Rackspace Downtime: A Reminder That All Are Vulnerable

rackspace37signals went down for about two hours tonight (twice), due to a cooling issue in one of the Rackspace data centers. A quick blog search turned up other applications, such as Syncplicity, that were also hosted at the Rackspace datacenter and were also down. Rackspace seem to be jinxed since being named the “most reliable” hosting service by NetCraft back in September of 2007.

They had a major outage only two months later in November, due to a car accident that killed power to the data center, and experienced several outages in January of this year – which also affected 37Signals and other large sites such as Tumblr. After that January incident, Tumblr switched to another provider, even after Rackspace offered an 80% discount. In response to the outages today, Rackspace said:

July 9th 2008 — At approximately 5:00 P.M. CDT, our DFW data center experienced a brief loss of utility power that caused a transfer over to generator as designed. During this transition, some of the chillers did not start up correctly and temperatures within certain areas of the DC began to rise to the 90’s. The issue has been isolated and temperatures are decreasing steadily. We are investigating this issue and will provide future updates as they come available.

We apologize for any inconvenience this may have caused you or your customers.

Rackspace has a solid reputation when it comes to uptime and efficiency – Fabio Torlini from Rackspace, ironically said in a blog post about the recent Facebook outages – “You wouldn’t expect any downtime from someone who makes their living from a website, during one of their prime times.”
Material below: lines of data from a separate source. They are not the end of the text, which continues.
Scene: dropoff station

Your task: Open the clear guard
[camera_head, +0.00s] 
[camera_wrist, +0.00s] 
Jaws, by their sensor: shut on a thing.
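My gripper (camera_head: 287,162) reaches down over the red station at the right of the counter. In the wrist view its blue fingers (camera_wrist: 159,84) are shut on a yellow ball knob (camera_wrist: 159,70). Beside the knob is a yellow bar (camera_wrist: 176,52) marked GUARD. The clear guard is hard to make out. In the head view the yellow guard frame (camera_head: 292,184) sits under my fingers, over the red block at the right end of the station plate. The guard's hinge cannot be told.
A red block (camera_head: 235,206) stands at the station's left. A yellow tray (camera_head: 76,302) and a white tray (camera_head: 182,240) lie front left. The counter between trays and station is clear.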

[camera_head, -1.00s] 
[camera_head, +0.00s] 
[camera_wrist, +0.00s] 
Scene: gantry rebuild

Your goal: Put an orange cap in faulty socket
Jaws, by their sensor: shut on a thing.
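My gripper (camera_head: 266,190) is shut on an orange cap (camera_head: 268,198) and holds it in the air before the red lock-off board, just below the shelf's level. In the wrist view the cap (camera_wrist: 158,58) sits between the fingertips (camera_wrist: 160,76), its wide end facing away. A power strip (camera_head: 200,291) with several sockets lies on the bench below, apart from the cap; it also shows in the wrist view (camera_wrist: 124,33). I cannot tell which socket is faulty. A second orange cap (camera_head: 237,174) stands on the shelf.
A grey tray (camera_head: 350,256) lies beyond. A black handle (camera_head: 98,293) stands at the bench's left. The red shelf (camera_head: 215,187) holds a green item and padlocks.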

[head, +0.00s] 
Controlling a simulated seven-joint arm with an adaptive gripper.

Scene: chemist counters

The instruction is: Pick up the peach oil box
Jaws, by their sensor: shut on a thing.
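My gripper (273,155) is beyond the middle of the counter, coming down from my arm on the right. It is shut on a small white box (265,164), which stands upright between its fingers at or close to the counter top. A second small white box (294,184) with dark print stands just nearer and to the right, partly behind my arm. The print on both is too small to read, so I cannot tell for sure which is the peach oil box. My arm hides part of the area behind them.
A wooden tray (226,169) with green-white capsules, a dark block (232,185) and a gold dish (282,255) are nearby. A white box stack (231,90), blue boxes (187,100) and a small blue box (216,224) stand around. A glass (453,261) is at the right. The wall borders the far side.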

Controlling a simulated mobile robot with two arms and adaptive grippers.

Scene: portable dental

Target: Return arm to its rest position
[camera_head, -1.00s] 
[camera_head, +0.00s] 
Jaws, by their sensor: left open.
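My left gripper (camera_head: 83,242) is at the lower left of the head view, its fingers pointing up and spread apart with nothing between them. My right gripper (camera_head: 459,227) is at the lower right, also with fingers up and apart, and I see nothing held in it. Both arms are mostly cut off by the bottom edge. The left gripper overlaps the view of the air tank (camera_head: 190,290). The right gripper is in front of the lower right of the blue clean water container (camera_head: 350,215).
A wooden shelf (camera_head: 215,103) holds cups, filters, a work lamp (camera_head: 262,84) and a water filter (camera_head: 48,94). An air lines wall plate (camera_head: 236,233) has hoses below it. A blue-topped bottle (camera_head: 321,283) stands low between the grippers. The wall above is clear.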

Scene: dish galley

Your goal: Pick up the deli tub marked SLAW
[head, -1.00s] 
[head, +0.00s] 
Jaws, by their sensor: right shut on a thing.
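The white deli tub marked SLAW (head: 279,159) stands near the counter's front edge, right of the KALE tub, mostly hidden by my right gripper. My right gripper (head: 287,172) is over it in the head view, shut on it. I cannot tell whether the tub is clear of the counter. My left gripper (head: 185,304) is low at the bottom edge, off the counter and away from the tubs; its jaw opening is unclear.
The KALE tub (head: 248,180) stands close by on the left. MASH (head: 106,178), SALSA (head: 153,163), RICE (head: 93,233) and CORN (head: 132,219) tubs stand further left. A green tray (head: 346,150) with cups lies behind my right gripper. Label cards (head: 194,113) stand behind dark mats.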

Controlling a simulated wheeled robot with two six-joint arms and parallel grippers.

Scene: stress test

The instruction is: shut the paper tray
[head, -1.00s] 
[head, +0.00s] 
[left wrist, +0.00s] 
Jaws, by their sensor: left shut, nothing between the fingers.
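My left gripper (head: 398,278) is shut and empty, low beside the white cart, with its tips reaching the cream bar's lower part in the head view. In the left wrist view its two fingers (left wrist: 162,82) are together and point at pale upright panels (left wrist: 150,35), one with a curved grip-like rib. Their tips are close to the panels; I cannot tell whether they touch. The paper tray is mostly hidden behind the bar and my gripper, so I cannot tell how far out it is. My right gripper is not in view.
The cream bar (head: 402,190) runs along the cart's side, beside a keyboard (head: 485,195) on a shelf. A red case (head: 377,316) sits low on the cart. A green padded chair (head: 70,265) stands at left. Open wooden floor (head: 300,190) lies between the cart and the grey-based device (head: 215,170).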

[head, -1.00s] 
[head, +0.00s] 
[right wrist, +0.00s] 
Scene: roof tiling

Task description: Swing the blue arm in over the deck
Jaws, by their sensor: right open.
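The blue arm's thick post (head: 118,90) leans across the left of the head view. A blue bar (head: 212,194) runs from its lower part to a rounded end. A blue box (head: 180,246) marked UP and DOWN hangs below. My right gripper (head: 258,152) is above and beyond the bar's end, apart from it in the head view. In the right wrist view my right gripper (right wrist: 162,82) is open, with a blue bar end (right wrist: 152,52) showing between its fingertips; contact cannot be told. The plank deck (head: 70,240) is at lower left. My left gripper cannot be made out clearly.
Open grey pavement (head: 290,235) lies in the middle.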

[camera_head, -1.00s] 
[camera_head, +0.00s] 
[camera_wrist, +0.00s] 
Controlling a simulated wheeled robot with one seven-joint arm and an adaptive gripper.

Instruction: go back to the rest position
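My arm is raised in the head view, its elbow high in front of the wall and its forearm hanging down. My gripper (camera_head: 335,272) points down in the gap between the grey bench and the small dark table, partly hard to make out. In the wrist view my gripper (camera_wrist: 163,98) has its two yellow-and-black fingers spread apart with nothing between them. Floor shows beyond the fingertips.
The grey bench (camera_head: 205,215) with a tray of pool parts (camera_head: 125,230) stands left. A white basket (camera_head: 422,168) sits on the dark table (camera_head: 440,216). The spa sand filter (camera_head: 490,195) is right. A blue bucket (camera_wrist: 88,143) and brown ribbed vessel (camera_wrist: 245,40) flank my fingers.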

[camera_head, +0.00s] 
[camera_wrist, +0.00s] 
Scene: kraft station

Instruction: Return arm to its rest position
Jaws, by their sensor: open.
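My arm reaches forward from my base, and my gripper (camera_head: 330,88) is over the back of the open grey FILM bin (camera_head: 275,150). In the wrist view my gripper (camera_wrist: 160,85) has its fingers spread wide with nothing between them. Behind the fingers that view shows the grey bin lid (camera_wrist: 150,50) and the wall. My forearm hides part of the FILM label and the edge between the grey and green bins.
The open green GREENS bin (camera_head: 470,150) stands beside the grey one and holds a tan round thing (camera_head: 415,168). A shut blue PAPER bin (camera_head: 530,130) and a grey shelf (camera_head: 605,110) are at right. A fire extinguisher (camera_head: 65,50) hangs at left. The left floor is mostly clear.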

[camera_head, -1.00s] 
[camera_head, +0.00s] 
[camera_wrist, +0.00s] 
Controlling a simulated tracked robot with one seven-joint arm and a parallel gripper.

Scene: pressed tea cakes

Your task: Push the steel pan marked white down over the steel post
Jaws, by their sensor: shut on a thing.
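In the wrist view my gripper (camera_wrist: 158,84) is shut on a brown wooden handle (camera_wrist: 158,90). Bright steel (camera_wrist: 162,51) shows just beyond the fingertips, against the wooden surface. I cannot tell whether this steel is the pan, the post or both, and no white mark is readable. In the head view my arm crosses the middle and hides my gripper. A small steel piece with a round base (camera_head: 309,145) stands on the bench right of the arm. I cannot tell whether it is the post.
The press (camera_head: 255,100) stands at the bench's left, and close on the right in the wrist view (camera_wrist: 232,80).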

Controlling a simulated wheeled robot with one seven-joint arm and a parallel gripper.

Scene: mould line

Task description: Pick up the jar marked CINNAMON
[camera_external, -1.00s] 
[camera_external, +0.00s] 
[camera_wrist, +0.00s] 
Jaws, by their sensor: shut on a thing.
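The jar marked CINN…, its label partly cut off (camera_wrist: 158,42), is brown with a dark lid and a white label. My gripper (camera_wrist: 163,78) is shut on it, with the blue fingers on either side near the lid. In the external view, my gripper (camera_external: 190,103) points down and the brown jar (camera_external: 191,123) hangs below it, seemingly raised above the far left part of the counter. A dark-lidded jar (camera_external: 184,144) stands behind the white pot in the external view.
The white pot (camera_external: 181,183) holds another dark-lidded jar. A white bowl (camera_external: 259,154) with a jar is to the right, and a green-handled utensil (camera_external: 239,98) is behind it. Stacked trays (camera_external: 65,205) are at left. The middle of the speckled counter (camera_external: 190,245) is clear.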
As Rackspace build towards an eventual IPO after surviving a very harsh post-bubble period, the downtime that they face serve as a reminder of just how vulnerable even the top hosting companies are. In the past week we have seen problems at Rackspace, Google Docs, Facebook and many more. While there was also a time when internet connectivity to the home wasn’t reliable, with the increasing reliance on applications in the cloud, solving the reliability issue on that end is paramount.